I do not raise this to make anything personal. I raise it because accountability is the whole purpose of Parliament, and this is the same minister who is asking for the same trust on the same terms, only now the figure is $1.7 billion higher. I have not risen here only to criticize and to show the illusion. The people of Vancouver Island deserve better than what this bill offers, and there is a better way forward, so let me set it out.

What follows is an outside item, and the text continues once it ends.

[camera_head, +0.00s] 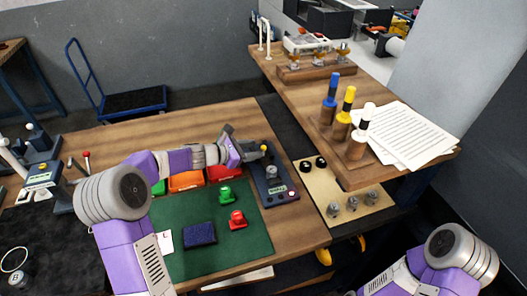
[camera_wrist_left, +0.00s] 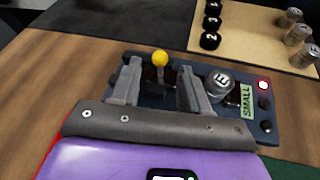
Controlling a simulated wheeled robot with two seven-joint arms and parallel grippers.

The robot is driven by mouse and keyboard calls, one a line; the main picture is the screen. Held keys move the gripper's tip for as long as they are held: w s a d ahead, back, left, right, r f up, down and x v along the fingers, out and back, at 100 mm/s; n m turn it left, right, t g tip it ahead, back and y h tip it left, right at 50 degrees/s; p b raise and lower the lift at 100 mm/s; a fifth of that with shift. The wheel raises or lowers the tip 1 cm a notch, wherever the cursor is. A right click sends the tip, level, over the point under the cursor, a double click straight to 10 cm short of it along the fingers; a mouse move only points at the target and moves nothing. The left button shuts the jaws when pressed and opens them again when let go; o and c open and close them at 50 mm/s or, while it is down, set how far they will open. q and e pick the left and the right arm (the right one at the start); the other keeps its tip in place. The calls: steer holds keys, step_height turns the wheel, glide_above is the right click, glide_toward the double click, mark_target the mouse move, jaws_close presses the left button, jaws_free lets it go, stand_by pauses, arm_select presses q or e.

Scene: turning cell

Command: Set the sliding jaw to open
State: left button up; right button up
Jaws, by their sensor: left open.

First, we could tie the money to results rather than to announcements. The funds should flow against real, measurable increases in housing starts and completions that are verified and made public. Second, we would put the conditions in the legislation itself, not in one minister's head. We need clear criteria, clear timelines and clear reporting back to Parliament. Third, we would bring in the Parliamentary Budget Officer and the Auditor General to follow this money, from the first dollar to the last nail, and tell Canadians honestly whether it worked. Finally, we could direct the funding to the communities that are actually developing, improving and building homes, be it on Vancouver Island or across the country, rather than rewarding the ones that stall. That is how a government could actually improve the housing of Canada.

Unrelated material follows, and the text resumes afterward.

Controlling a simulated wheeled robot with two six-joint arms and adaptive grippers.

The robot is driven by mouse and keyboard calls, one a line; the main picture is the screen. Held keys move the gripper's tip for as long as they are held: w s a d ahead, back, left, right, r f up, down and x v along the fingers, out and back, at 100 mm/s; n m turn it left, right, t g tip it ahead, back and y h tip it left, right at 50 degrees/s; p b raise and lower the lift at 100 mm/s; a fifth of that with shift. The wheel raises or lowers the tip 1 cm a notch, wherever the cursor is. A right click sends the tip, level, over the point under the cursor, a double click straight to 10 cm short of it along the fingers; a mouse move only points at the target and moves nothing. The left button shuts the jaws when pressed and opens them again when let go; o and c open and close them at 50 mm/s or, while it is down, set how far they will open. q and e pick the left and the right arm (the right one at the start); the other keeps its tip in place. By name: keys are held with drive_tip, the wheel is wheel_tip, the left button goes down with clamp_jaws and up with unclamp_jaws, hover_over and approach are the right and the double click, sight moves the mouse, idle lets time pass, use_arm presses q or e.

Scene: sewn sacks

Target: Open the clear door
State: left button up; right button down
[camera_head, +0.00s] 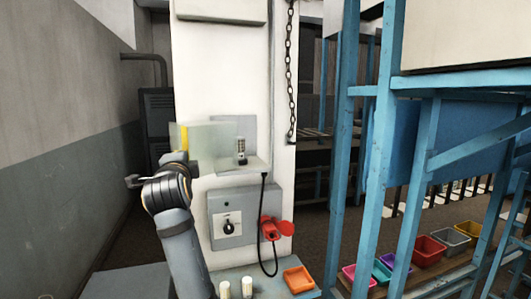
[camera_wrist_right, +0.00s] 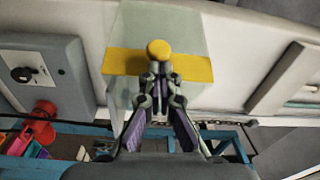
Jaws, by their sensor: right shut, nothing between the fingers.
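The clear door (camera_head: 212,138) is a pale see-through panel at the white column, left of a small device; part of its yellow band (camera_head: 183,138) shows. In the right wrist view the clear door (camera_wrist_right: 130,88) fills the upper middle, with the yellow band and a round yellow knob (camera_wrist_right: 158,49). My right gripper (camera_wrist_right: 158,72) is shut and empty, its fingertips just below the knob in that picture. I cannot tell if they touch it. In the head view my right wrist hides the fingers and the door's lower left. How far the door stands open is unclear. My left gripper is out of view.
Below the small shelf are a grey switch box (camera_head: 231,216) and a red plug (camera_head: 270,228) with a black cable. A chain (camera_head: 291,70) hangs on the column. Blue shelving (camera_head: 378,130) and coloured bins stand right. Floor at left looks clear.

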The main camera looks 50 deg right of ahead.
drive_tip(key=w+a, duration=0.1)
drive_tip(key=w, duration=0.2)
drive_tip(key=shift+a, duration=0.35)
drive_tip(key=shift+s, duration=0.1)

The people of Vancouver Island are not easily fooled. They have been shown the Emerald City before. What they are asking for this time is a home they can afford in a community they love and a government they can actually trust with every dollar it spends. They are watching this debate right now, and they are waiting.
Let me be clear: I cannot support Bill C-26 as it is written. If it does proceed to committee, it must not pass unchanged. It must be fixed. It must be amended to carry the safeguards I have set out today. We need real conditions, real reporting and real oversight so that every dollar is tied to a home built and not one more announcement.
The people of Vancouver Island deserve nothing less. The people of Canada deserve nothing less. They deserve a government they can trust and a Parliament with the courage to hold $1.7 billion of taxpayers' money to account. I urge every member of Parliament on all sides to summon that courage.